Впрочем, что касается конструкции метода, то здесь были сразу же внесены существенные коррективы самим материалом. К моменту завершения исследования его метод можно было определить как этюд по научно-технической истории литературы. Когда стали оформляться контуры понимания, какую роль играли (фото)техника и (научные) факты в системе Третьякова, пришлось построить парадигму литературного позитивизма, что и стало объектом исследования, а теперь и заголовком книги. Однако фотография в примерно современном виде изобретается к концу 1830-х годов, тогда же пишется «Курс позитивной философии»[2], после чего аналогии с наукой и аргумент «всего лишь фотомеханической фиксации» преследуют – и иногда манят – литературу на протяжении почти века к тому моменту, когда в руках Третьякова окажется Leika, а в его голове укоренится идея фактографии. Стало быть, корни литературного позитивизма ведут в XIX век, в который нам и пришлось продлить парадигму, посвятив ему вторую часть исследования[3].

Однако в какой бы степени техника фото- и практика фактографии ни были обязаны XIX веку, раннесоветская литература факта обращалась к ним по-новому, иначе не стоило бы и заводить о ней речь. Решающим обстоятельством была революция – но не только политическая или последовавшая за ней революция языка (с которой мы и начинаем прослеживать судьбу литературы факта), но и предшествовавшая им обеим научно-техническая революция рубежа веков, которая и сделала возможным возникновение того, что мы называем дискурсивной инфраструктурой авангарда[4]. Поэтому так важно, что первые манифесты русского футуризма и формализма приходятся на 1913 год и, тем самым, предшествуют Октябрю. Так же важно, что подобная инфраструктура, основанная на аналогичных научных открытиях и технических изобретениях, возникла и в других странах, где политической революции в 1920-е годы не случилось.

Одним словом, советская фактография возвращается к позитивной науке и записывающей технике XIX века уже с опытом модернистской революции медиума и, следовательно, осведомленной о том, что помимо и, возможно, до всяких передаваемых фактов есть еще и фактура медиума и материальность означающего, которые в существенной степени определяют всё, что может быть сказано и сообщено. Факты Третьякова это уже далеко не позитивные факты Конта, равно как и сделанные им фото ставили его в принципиально иную позицию по отношению к фотографическому диспозитиву, нежели та, в которой оказывался Гоголь, будучи первым русскоязычным автором, запечатленным на фото (в колонии русских художников в Риме), или Некрасов, предъявленный фотоаппарату на предсмертном ложе. Третьяков субъективировал эту технологию и перестраивал сам метод своего письма ввиду технологии фотофиксации, тогда как до него литературе приходилось скорее обороняться от ее эпистемического влияния и как-то выгораживать свою автономию.

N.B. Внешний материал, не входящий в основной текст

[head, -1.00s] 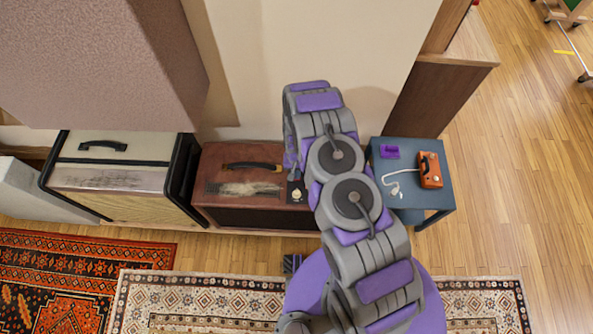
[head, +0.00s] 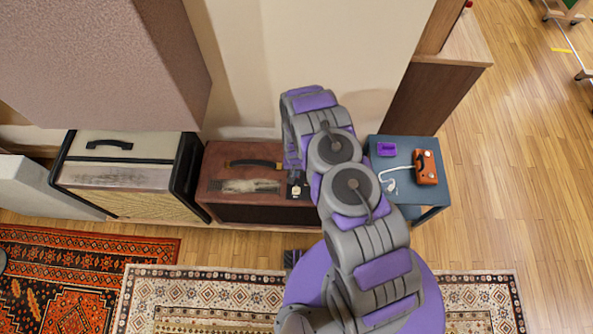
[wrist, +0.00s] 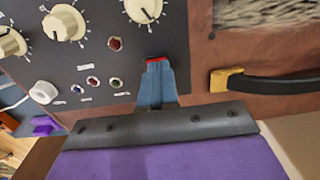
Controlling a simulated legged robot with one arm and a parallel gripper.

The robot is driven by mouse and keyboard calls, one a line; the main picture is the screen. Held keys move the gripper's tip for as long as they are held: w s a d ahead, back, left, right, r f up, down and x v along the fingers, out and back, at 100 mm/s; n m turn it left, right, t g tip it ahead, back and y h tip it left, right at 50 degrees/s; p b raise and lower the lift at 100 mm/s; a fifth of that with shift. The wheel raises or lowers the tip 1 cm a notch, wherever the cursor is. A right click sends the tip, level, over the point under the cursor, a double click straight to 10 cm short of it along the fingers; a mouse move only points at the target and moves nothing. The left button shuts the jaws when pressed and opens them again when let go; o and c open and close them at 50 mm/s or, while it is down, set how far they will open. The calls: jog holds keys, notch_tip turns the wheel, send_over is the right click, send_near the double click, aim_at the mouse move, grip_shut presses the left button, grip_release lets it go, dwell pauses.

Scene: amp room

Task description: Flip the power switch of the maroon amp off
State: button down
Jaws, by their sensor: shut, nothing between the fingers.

Таким образом, литература факта – это уже не раннеавангардистский жест редукции к медиуму, но еще и не пассеистское желание пролетарских писателей (или их партийных руководителей) вернуться к сокровищнице буржуазных жанров XIX века. Фактография – это сложное амальгамирование реалистической тенденции с модернистской революцией. Если, как это обычно принято представлять, вторая претендовала отменить первую и находилась с ней в антитетических отношениях, то можно задуматься о том, что могло бы выглядеть как их синтез. От первой фактография брала научные аллюзии, от второй – техническую фразеологию. Сообразно этой, возможно несколько старомодной, диалектической логике можно периодизировать и этапы литературного позитивизма (а также образуется и композиция нашего исследования в двух томах). Если на первом этапе литература начинает крутить шашни с наукой, то на втором к ним добавляется техника (и отчасти затмевает предыдущую фаворитку)[5]. Наконец, только на третьем этапе все «сменяется или осложняется» еще и революционной (языковой) политикой. Периодизировать этот последний этап и настоящее издание, таким образом, можно 1917–1937 годами.

Именно поэтому – если оставить за пределами этой книги предысторию советской фактографии, уходящую в позитивизм XIX века, и модернистскую революцию медиума соответственно – мы рассматриваем литературу факта, начиная с Октябрьской революции (хотя собственные первые футуристические опыты Третьякова также принадлежат к 1913 году), и доводим ее историографию не только до Первого съезда Союза писателей (в котором еще участвовал Третьяков), но до позднейших опытов и рефлексии Шаламовым своего метода «новой прозы» – как формы послежития фактографии в лагере и в политико-эстетической оппозиции «всему прогрессивному человечеству» (в 1937 году Третьяков был расстрелян, а Шаламов отправлен на Колыму). Отдельным, можно сказать, прилагающимся сюжетом является продолжение, которое последовало в немецком и французском левом авангарде в форме аналогичных тенденций фактографического толка (отчасти под непосредственным влиянием идей Третьякова).

И все же основные парадоксы фактографии связаны с Третьяковым, поэтому мы и хотели бы придать дальнейшему изложению в этом предисловии форму перечисления этих парадоксов, возможно, не дающих ответа на «предельные вопросы», но проливающих свет на то, почему фигура Третьякова является центральной для теории, если уж не истории литературы XX века.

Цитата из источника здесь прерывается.